Despite their different settings, there were substantial overlaps between the stunt and fantasy films, produced side by side at studios such as Basant. Both deployed similar ‘thrills’ and core actors and both showcased lower-class performance forms such as wrestling and oriental dance (note the triumphant body-builder in fig. 38, the perilous rope-bridge-over-ravine ‘thrill’ in fig. 39, and the tantalising glimpse of an oriental dancer in fig. 40). Both showcased special effects – for which Basant was renowned - although in fantasies (and mythologicals) these were a more central attraction, reflecting their slightly different target audiences. Where stunt films were aimed primarily at men, fantasies were seen as family films. But their audiences in fact crossed over, not unlike circus, a form close to both. The Wadias used animals and performers from Professor Deval’s Circus for many years (note Zimbo’s bicycling chimp in fig. 38) and Aladdin’s parallels with circus were implicit in its quasi-oriental acrobatic novelty dances, strongmen, magic and visual illusion - all celebrating human control over nature and a pushing of the boundaries of the quotidian.

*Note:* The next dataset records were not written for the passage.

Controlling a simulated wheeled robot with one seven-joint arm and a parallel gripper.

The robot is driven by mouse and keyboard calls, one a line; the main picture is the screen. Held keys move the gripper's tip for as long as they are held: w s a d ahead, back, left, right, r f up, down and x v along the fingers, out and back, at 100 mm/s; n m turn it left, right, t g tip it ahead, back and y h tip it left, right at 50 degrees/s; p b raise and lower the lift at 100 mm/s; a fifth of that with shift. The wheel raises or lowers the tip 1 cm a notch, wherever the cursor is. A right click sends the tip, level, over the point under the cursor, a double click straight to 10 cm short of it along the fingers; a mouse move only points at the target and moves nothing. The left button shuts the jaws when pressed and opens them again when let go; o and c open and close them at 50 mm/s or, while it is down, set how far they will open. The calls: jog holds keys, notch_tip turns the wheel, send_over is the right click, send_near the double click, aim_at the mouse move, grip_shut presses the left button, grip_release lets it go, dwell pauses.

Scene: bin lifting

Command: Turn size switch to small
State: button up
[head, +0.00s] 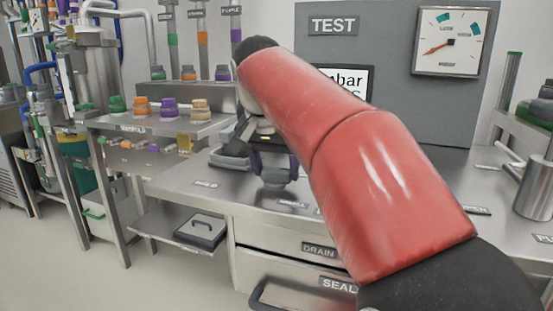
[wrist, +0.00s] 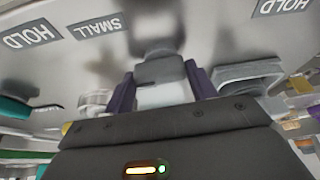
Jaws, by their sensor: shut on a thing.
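The size switch (wrist: 163,92) is a pale grey block standing on the metal bench top, between my two purple fingers in the wrist view. My gripper (wrist: 160,78) is shut on it, one finger on each side. In the head view my gripper (head: 273,162) points down at the bench, and a grey part of the switch (head: 274,179) shows between the fingers. A SMALL label (wrist: 98,26) lies on the bench, upside down and to the left of the switch in the wrist view. The exact angle of the switch is hard to tell.
A grey tray-like part (wrist: 250,75) sits close to the right finger in the wrist view. A shelf of coloured knobs (head: 160,125) stands left. A dial gauge (head: 450,42) hangs at the back. Drawers (head: 300,255) front the bench.

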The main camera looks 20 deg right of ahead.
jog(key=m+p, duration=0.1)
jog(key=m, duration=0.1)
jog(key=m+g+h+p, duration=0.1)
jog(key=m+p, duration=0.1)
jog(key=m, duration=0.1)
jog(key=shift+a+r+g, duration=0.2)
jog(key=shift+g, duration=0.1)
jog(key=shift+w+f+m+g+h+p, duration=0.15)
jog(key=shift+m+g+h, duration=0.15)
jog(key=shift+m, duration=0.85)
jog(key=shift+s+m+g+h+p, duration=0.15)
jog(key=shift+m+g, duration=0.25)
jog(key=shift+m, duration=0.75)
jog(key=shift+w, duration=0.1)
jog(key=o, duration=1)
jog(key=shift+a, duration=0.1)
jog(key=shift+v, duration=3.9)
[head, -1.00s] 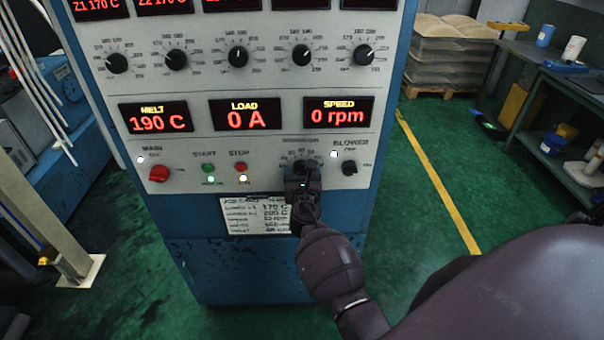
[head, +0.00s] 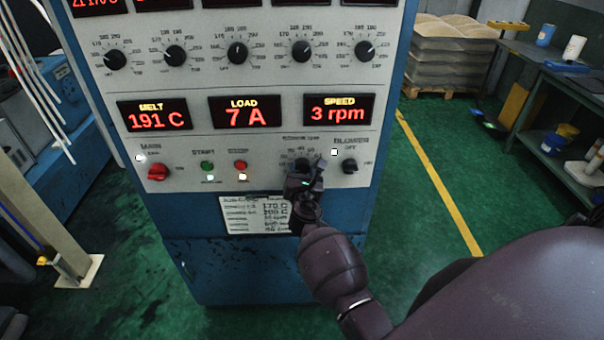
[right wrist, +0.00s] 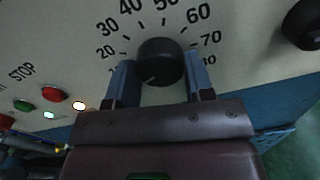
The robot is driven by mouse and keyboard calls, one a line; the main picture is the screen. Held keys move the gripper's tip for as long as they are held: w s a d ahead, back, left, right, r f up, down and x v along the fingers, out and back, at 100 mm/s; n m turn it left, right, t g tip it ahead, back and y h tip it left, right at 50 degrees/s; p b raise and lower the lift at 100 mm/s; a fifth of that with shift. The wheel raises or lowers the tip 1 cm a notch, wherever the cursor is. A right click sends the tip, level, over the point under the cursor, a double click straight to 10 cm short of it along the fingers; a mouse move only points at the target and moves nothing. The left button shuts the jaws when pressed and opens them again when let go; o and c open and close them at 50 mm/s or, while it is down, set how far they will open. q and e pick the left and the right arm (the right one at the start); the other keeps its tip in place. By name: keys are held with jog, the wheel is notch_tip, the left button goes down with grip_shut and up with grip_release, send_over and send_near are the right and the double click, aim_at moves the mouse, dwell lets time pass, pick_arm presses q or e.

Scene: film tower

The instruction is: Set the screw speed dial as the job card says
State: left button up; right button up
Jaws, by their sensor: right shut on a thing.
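The black screw speed dial (right wrist: 162,52) sits on the pale panel, with printed numbers from about 10 to 80 around it. A faint light mark shows at its lower left. My right gripper (head: 303,182) is shut on the dial, a blue finger on each side in the right wrist view (right wrist: 160,68). In the head view the gripper hides most of the dial. The speed display (head: 339,112) reads 3 rpm. The job card (head: 252,215) is below the panel; it shows 170 C and 200 C, its lower lines are too small to read, and my gripper covers its right edge. My left gripper is out of view.
The blower knob (head: 350,166) is close right of the dial. The red stop button (head: 239,166), green start button (head: 208,167) and red main switch (head: 158,172) are to the left. The load display (head: 245,113) reads 7 A and the melt display (head: 156,118) 191 C.

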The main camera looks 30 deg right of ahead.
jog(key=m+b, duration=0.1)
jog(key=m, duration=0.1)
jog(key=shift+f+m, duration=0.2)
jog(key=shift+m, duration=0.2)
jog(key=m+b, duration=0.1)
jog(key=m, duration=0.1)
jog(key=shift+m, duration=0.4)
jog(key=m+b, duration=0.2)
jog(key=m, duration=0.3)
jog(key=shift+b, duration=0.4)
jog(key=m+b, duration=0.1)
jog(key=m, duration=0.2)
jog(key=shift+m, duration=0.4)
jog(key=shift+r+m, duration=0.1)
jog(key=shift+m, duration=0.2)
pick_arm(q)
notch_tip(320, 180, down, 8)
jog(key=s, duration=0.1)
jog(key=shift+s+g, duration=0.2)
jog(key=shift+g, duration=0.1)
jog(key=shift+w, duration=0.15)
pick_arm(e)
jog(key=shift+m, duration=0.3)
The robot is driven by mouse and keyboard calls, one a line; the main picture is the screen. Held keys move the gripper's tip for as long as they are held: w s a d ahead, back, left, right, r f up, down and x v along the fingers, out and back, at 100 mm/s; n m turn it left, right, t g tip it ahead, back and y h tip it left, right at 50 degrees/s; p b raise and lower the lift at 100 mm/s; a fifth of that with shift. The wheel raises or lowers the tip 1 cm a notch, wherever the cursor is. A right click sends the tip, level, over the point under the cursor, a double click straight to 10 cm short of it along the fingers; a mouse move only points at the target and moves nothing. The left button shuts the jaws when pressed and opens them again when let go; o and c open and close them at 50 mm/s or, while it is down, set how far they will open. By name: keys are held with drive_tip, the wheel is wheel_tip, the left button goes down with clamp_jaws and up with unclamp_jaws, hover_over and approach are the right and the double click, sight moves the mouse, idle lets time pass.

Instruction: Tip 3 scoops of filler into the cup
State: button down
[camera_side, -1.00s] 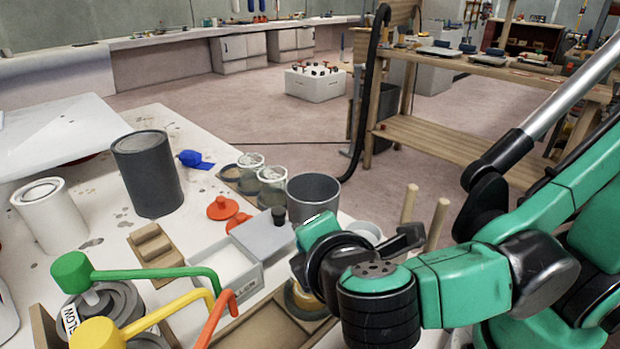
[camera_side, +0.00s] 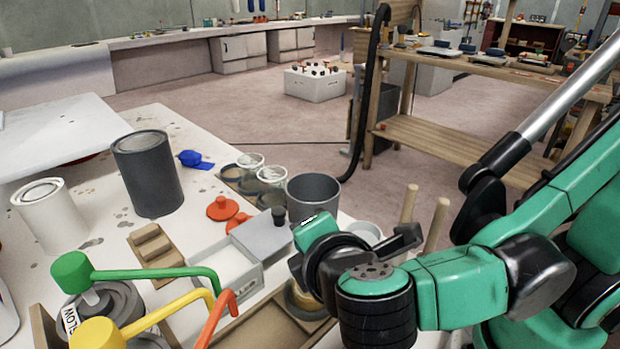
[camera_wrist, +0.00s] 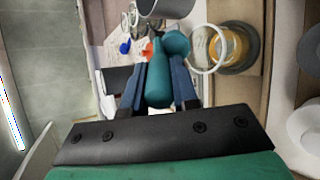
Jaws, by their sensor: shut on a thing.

Paradoxically, both films embody
and speakmodernity. Although neither is set in any (recognisable) modern world, both reflectand draw sustenance fromthe global circulation of ‘trashy’ images and stories of their contemporary world. Crucially, Aladdin and Zimbo/Tarzan were both based on stories that had huge global appeal in the early twentieth century–the Arabian Nights and Edgar Rice Burroughs’ novels. Both films ‘Indianised’ their sources, albeit in different ways. The ‘others’ of Zimbo/ Tarzan’s imaginary world were ‘tribal’ cannibals in an uncivilised jungle and seductively decadent ‘westernised’ babes swivelling their lipsticks (figs. 39 and 40). Aladdin’s exotic world was an Islamicate never-never land in which Muslim culture was simultaneously celebrated and casually ‘othered’ as decadently sensual, illusory and ultimately irrelevant. It is not insignificant that Muslims, tribals, and the West were marginalisedor vilifiedby the Indian nationalist project. However, these films reflected a different nationalist modernity from that of the elite.33 Unlike the nationalist elite, the Wadias understood market forces and knew that popular passions would be the seeds for new modern Indian identities and that these could not be imposed from above. They recognised the potency of transcultural popular images and the hybrid fluidity of identities within the porous borders of a modern India in a transnational context. They ‘got’ the pleasures of Tarzan and Aladdin in a way that their elite critics did not, leaving them culturally and politically marginalised but ensuring them long-lasting enthusiasm from their loyal subaltern audiences.

25 Basant’s innovative special effects department found low cost, creative and deshi (homegrown/local) solutions to technical problems.
26 Including Alif Laila’s djinni although, interestingly, this djinni does not appear in any of the archive’s twenty-three Alif Laila stills, nor do we see much evidence of the film’s SFX.  These images are much more theatrical – and overtly fantastic - than Aladdin’s stills.
27 Joseph S. Alter, The Wrestler’s Body: Identity and Ideology in North India, Berkeley, Oxford: University of California Press, 1992.
28 Alter, 1992, p. 74.
29 S. Mazumdar, Strong Men over the Years: A Chronicle of Athletes, Lucknow: Oudh Printing Works, 1942.
30 Edgar Rice Burroughs’ original Tarzan novels, overtly imperialist adventure stories first published in America in 1912, spawned a worldwide media craze in the twenties and thirties.
31 JBH Wadia, How Toofani Tarzan Came to be Produced, unpublished essay in Wadia Movietone archive, kindly provided by Vinci Wadia.
32 Rosie Thomas, ‘Zimbo and Son Meet the Girl with a Gun’ in Living Pictures: Perspectives on the Film Poster in India, eds. David Blamey and Robert D’Souza, London: Open Editions, 2005, pp 27-44.
33 For elaboration of this argument see my 2005 essay cited in previous footnote.